独中首脳会談にあわせて複数の独企業が9日、中国での投資拡大を発表した。化学大手のBASFは広東省に石油化学コンビナートを建設する。2030年までに100億ドル(約1兆1千億円)を投じる。BMWは中国での生産能力を約16%増やす。シーメンスは中国国有電力大手の国家電力投資集団やアリババ集団とそれぞれ提携することで基本合意した。

BASFが広東省に建設するコンビナートは同社として3番目に大きく、過去最大の投資案件となる。
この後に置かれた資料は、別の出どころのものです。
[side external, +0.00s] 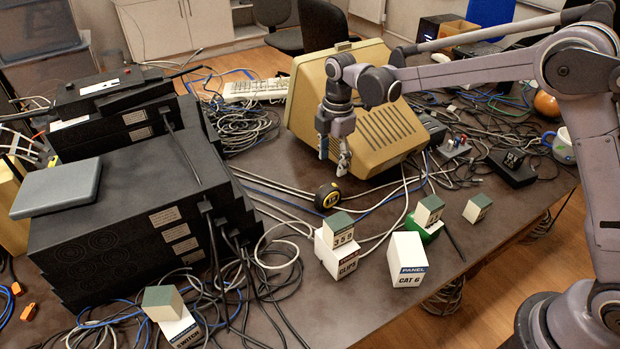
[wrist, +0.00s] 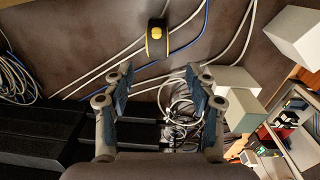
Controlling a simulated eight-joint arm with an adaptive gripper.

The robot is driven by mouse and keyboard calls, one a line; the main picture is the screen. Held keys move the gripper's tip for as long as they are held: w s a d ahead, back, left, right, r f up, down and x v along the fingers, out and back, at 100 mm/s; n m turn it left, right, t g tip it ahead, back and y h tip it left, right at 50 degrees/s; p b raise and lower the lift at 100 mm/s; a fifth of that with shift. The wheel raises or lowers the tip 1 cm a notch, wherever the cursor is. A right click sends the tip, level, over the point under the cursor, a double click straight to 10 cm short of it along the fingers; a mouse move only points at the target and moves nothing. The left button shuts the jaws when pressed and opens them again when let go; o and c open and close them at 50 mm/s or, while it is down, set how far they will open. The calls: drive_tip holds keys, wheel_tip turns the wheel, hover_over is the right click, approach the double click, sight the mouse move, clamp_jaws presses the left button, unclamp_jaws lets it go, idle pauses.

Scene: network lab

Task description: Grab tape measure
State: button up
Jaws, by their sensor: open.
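The tape measure (side external: 327,196) is black and yellow and stands on the dark table in front of the beige monitor. In the wrist view the tape measure (wrist: 156,39) is at the top centre, beyond my fingertips. My gripper (side external: 333,165) is open and empty above the table, beside the monitor and over the tape measure in the side view. In the wrist view my gripper (wrist: 158,82) has its two fingers spread apart, with the tape measure ahead of the gap between them and not touched.
White and blue cables (side external: 280,187) run across the table close to the tape measure. The beige monitor (side external: 360,110) stands right behind my gripper. Small labelled boxes (side external: 407,260) stand in front. A stack of black equipment (side external: 140,210) is on the left.

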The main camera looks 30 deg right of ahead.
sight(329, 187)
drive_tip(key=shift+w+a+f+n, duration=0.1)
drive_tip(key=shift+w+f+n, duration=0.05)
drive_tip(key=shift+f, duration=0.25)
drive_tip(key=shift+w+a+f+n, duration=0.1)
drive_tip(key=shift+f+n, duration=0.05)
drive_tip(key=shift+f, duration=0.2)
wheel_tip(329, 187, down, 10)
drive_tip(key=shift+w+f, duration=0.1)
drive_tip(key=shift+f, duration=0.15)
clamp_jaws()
26年までに最初のプラントを立ち上げ、30年までに全体を完成させる。

BMWは華晨汽車集団との合弁会社の生産能力を19年に年間52万台と現在の45万台から増やすと発表した。20年から同合弁で生産する新型電気自動車(EV)「iX3」を中国外に輸出することも明らかにした。
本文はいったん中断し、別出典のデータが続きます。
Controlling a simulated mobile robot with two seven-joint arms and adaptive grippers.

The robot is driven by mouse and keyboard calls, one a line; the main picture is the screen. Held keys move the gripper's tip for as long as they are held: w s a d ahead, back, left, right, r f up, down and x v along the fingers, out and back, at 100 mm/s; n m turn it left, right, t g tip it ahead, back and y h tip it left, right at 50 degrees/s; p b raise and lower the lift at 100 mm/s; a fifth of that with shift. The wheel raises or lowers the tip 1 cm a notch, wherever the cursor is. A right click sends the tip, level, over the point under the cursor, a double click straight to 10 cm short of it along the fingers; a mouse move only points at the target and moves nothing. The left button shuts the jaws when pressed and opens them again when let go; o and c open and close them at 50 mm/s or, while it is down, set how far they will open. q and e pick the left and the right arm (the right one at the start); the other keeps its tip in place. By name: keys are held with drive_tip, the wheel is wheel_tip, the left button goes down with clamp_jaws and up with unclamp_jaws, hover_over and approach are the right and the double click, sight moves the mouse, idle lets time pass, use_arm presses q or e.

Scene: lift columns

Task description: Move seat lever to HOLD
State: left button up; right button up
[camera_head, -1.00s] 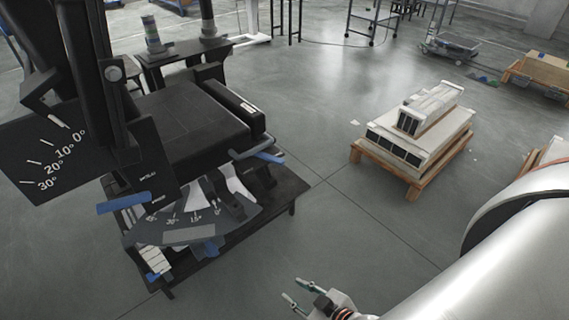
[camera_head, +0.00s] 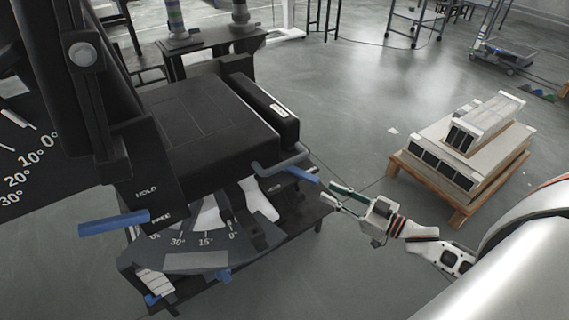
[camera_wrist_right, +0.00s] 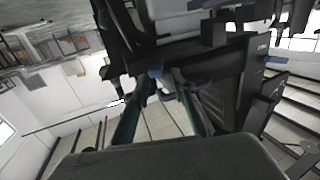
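The machine's seat (camera_head: 205,125) is a black padded block. At its right front corner, a grey bent bar (camera_head: 280,160) and a blue handle tip (camera_head: 303,175) stick out to the right. A black plate marked HOLD and FREE (camera_head: 150,195) hangs at the left, with a second blue handle (camera_head: 113,222) by the FREE word. Which one is the seat lever is not labelled. My right gripper (camera_head: 328,196) is open, just right of the blue tip and apart from it. In the right wrist view its teal fingers (camera_wrist_right: 158,108) point at a blue tip (camera_wrist_right: 155,71). My left gripper is not seen.
A dark angle scale (camera_head: 190,243) is below the seat, over a low black table (camera_head: 300,222). A wooden pallet with stacked blocks (camera_head: 462,150) stands at the right. The grey floor between table and pallet is mostly free.

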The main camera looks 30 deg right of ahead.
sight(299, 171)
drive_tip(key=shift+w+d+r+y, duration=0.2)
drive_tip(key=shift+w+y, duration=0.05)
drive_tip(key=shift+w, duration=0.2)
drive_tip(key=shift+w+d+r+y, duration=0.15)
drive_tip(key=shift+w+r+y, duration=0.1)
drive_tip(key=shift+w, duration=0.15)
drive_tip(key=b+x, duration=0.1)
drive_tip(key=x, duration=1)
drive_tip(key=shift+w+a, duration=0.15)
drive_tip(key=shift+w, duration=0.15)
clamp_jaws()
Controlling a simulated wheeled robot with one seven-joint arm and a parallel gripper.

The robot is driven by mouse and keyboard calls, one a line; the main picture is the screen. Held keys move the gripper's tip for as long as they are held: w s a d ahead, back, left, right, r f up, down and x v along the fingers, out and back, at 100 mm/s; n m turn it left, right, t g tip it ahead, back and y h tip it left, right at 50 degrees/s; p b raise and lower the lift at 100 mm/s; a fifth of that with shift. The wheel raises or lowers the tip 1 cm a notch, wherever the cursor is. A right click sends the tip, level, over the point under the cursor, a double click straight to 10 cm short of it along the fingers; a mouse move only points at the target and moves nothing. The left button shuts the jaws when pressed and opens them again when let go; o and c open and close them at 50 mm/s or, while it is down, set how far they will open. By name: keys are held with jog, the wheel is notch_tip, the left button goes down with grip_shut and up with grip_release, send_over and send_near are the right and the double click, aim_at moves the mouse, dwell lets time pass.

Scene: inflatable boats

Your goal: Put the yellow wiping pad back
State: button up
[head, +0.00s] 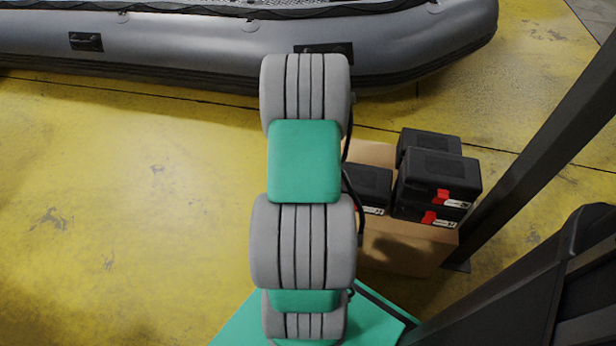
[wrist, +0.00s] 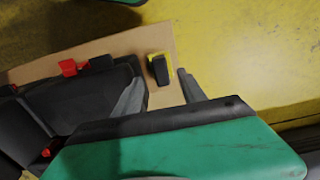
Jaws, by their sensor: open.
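A small black block with a yellow edge, which looks like the yellow wiping pad (wrist: 153,70), rests on the tan cardboard surface in the wrist view. My gripper (wrist: 161,76) is open. Its two grey fingertips show to the left and right of the pad, with nothing held between them. I cannot tell how far the fingertips are above the cardboard. In the head view my arm covers the middle, and neither the pad nor my gripper can be seen there.
A cardboard box (head: 402,246) carries several black cases (head: 438,178) with red latches, close to my arm. The cases (wrist: 85,98) also crowd the wrist view's left. A grey inflatable boat (head: 190,45) lies at the back. The yellow floor (head: 120,200) at left is clear.

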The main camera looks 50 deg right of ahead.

フォルクスワーゲン(VW)は21年までに合弁相手の安徽江淮汽車集団(JAC)とEVの研究開発センターを設立することで基本合意。ダイムラーは清華大学と自動運転の共同研究を3年間延長する。

シーメンスは国家電力投資集団とガスタービンの共同開発で基本合意したほか、アリババとは工場のデジタル化で協力する。これまで中国で展開がすることが難しかったシーメンスのクラウドサービスを19年からアリババのクラウド上で使えるようにする。

米中が貿易戦争に突入し、米企業の中国投資への影響が懸念されるなか、独企業がこれまで以上に中国市場に期待をかけていることが浮き彫りになった。